Pour en revenir à la comparaison entre « croisade », selon l’usage
courant et le jihad, une grande personnalité de l’Islam moyenâgeux
écrit : « La guerre sainte n’est pas une institution religieuse chez
les chrétiens. Ils n’ont pas l’obligation de dominer les autres nations
comme dans l’Islam. Tout ce qu’on leur demande, c’est d’établir leur
religion chez eux. »
La croisade ne serait donc pas « une sorte de « guerre sainte »
chrétienne fonctionnant en miroir avec le jihad ».
En 636, Jérusalem est conquise par les Arabes musulmans mais, au même
titre que les chrétiens, ils considèrent la ville comme une ville sainte
et la respectent et les pèlerins chrétiens continuèrent à se rendre au
Saint Sépulcre. C’est à partir de la conquête de la Ville par les Turcs
Seldjoukides en 1070 et 1078 que les chrétiens s’alarmèrent et que
l’idée de délivrer le Saint Sépulcre se répandit. Les pèlerinages n’en
continuèrent pas moins jusqu’à la fin du XIe siècle mais les guerres
entre Byzantins et Turcs les rendaient périlleux.
Parallèlement, comme dit plus haut, l’Occident connaissait une grande
croissance démographique et économique et une aristocratie guerrière
devenait de plus en plus nombreuse et turbulente.
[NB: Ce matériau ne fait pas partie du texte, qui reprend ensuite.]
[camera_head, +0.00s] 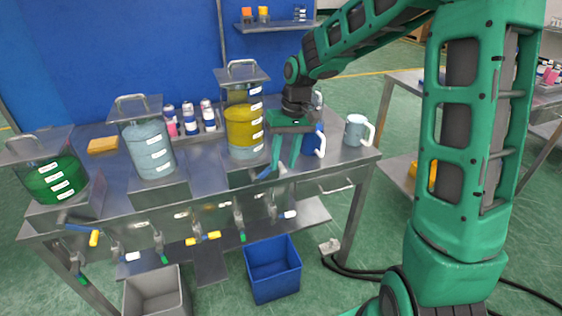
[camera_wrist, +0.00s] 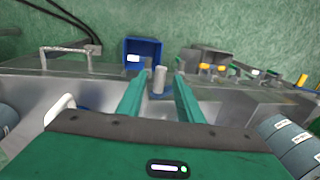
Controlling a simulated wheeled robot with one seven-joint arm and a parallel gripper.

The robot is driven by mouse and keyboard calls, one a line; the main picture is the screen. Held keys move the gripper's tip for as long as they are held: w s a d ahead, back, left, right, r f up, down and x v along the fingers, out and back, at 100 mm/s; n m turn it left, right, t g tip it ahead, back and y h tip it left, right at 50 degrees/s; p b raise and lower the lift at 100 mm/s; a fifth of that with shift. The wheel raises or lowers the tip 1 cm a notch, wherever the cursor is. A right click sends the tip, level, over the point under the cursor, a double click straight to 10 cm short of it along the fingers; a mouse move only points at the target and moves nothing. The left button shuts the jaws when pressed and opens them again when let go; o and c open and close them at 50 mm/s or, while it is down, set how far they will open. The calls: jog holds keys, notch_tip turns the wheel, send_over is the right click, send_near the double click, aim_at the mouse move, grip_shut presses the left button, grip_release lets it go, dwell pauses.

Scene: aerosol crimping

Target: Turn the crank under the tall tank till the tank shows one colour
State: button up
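The tall tank (camera_head: 243,128) stands on the steel bench, with a yellow layer above a thin grey-blue layer at its bottom. So it shows two colours. My gripper (camera_head: 284,166) is open to the right of this tank, pointing down at the bench's front edge. A small metal part with a blue lever (camera_head: 265,173) sits beside the fingertips; I cannot tell if it is the crank. In the wrist view a grey upright cylinder (camera_wrist: 159,80) appears between the open fingers (camera_wrist: 160,76), with no visible contact.
A green tank (camera_head: 55,178) and a grey-blue tank (camera_head: 148,150) stand to the left. Several coloured valve handles (camera_head: 203,238) line the bench front. A blue bin (camera_head: 273,268) and a grey bin (camera_head: 156,292) stand below. A light blue mug (camera_head: 356,130) and a dark blue mug (camera_head: 313,140) are near my gripper.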

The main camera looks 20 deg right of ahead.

A la fin du Xe siècle,
avec la dissolution de l’ordre carolingien, des bandes de pillards et de
brigands s’attaquent aux églises, aux biens ecclésiastiques, aux évêques
que l’on rançonne, avec parfois la complicité des pouvoirs locaux. Deux
solutions s’offrent à l’Église dans ses conciles locaux. Soit
réglementer la guerre avec des armes spirituelles, excommunications,
interdits, paix de Dieu, Trêve de Dieu. Soit donner aux combattants, aux
chevaliers, un champ d’action où des chrétiens ne s’entretueraient
plus : partir lutter contre les ennemis de la chrétienté en reconquérant
l’Espagne, et en portant la guerre en Orient contre les infidèles et
leur reprendre les terres qu’ils avaient conquises dans le bassin
méditerranéen depuis le VIIIe siècle.
Les mesures spirituelles ayant peu d’effet, on mobilisa pour la
« croisade ».
d’autre part, dès 1071 l’empereur Michel VII avait demandé au pape
Grégoire VII des secours pour son armée. En mars 1095, son successeur,
Alexis Ier, lançait, au concile de Plaisance, le même appel à Urbain II.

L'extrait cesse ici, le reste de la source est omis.